Dangerfield has formed a relationship with Rootdown Farm in Pemberton. He says the restaurant's produce supplier will grow things specially requested by the restaurant. The farm likes doing that because they know they have a guaranteed buyer once the produce is ready for harvest.

"We've got a pretty close relationship with them," confirms Chef Cassettari, who was working in the food and beverage department at Nita Lake Lodge before moving over to Alta Bistro. "We were just down at the farm last week."

Dangerfield has a real love for what Pemberton has to offer the food and drink lovers of Whistler. From Rootdown Farm to the Pemberton Distillery the first place the Alta Bistro operators look for products is Pemberton. Before a food outlet can start generating waste it needs to get its raw ingredients from somewhere and for Alta Bistro somewhere is as close to home as possible. Much of the fresh produce can be found at the corridor's farmer's markets as well.

"We always try and use local products," he says. "We do that in the kitchen, it is one of our cornerstones of sustainability. Its one of the reasons Eric (Griffiths) and I founded the business because we were so frustrated with so much waste in food service."

It isn't just the kitchen that relies on what Pemberton produces. The Pemberton Cocktail gets its name because most of the ingredients come from Pemberton. The drink starts with fresh blueberries, includes Schramm vodka from Pemberton and Okanagan Raspberry Liqueur. According to Dangerfield, the cocktail was introduced this spring and within three weeks of being added to the cocktail list it became the restaurant's best seller.

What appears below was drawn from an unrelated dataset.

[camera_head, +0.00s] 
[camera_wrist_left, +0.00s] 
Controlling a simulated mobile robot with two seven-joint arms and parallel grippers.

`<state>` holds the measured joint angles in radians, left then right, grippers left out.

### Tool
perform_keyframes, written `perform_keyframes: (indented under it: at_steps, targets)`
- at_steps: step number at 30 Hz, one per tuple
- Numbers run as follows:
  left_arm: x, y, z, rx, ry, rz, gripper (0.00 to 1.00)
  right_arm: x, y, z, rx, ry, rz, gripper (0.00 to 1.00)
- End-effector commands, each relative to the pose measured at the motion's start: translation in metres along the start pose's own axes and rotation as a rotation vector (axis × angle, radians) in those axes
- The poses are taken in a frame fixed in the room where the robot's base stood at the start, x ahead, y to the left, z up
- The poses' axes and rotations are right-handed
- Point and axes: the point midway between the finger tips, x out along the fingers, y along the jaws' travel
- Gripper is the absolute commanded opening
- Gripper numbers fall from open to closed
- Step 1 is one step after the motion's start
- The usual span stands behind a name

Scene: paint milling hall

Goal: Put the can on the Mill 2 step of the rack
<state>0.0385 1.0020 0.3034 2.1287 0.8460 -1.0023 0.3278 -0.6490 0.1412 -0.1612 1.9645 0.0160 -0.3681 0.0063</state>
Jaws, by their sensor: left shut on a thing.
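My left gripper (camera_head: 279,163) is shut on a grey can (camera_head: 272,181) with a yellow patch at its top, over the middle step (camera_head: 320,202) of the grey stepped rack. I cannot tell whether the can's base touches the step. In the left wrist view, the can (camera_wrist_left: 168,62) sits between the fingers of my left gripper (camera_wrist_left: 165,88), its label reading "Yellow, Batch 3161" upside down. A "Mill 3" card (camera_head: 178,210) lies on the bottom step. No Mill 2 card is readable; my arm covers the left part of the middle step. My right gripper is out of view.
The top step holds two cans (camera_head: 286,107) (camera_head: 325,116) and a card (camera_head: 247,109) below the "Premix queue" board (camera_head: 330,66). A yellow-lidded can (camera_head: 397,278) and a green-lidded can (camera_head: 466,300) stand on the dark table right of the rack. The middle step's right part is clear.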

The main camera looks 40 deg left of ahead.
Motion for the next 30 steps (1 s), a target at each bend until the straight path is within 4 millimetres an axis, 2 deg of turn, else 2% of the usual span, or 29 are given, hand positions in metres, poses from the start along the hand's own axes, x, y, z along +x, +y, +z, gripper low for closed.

"It outsells everything — like, two to one," says Dangerfield. "It's crazy."

The success of the drink is purely from its appeal off the cocktail list. He says people are really drawn to the ingredients and choosing it over the other cocktail offerings.

Alta Bistro is in its second year of operation at the corner of Main Street and Northlands Boulevard. The eatery is open for dinner seven days a week from 5:30 p.m. until midnight in the Pinnacle Hotel building.

Summer Salad

Sockeye Salmon Rillettes and Confit White Prawns

Makes 4 portions

  • 250g fresh skinless/boneless sockeye salmon fillet
  • 60ml extra virgin olive oil
  • 20g Dijon mustard
  • 2g sea salt

Preheat circulator or a water bath to 49.5 degrees Celsius. Mix the oil and mustard with the salmon and salt as if you were marinating a steak. Place in a vacuum sealer bag and seal on maximum to remove all air. Place salmon into the water bath and cook for 15 to 20 minutes. Remove from the bath and place in an ice bath and chill until extremely cold. Reserve the salmon in the bag until ready to serve.

  • 4 large peeled & deveined white prawns
  • 60ml roasted prawn shell oil
  • 1g sea salt

Repeat the same process as the salmon with the prawns but this time use the oil made from the prawn shells. (Prawn oil is simply obtained by roasting off some prawn shells in a pan with some salt and covering with oil and some herbs and cooking on a low heat for three hours) Once the prawns are cooked, remove them from the heat and slice into rounds ready for serving.

 

To finish the plate

  • 4 sliced and cooked prawns
  • Cooked salmon out of the vacuum bag
  • Mint infused oil
  • 60g fresh blanched English peas
  • 40g of mayonnaise
  • Sea salt
  • 2 finely sliced French radishes
  • 20 mizuna leaves
  • Inner golden celery leaves
  • 1 clove of fermented black garlic (available from most specialty supermarkets or Asian grocers)
  • 12 slices of a continental cucumber
  • Instant pickle, equal parts sugar syrup and red wine vinegar for dipping the cucumber slices
  • 4 lemon segments in lemon vinegar
  • 4 teaspoons of prawn oil

Mark the plate with streaks of the black garlic like painting a picture. Mix the peas with the mayonnaise and smear on the plate in random amounts. In the spaces spread the salmon into two even amounts per plate. Dip the cucumber into the instant pickle and scatter on the plates. Break each lemon segment into three and scatter on the plate. In all of the available spaces on the plates, place the sliced prawns and then top with the mizuna leaves and inner celery leaves. Dress the peas and leaves with the mint oil and sea salt. Finally dress the prawn oil around the outside of the plate and serve.

 

This is the first in a weekly summer series exploring chef creations made with local ingredients and with sustainability in mind.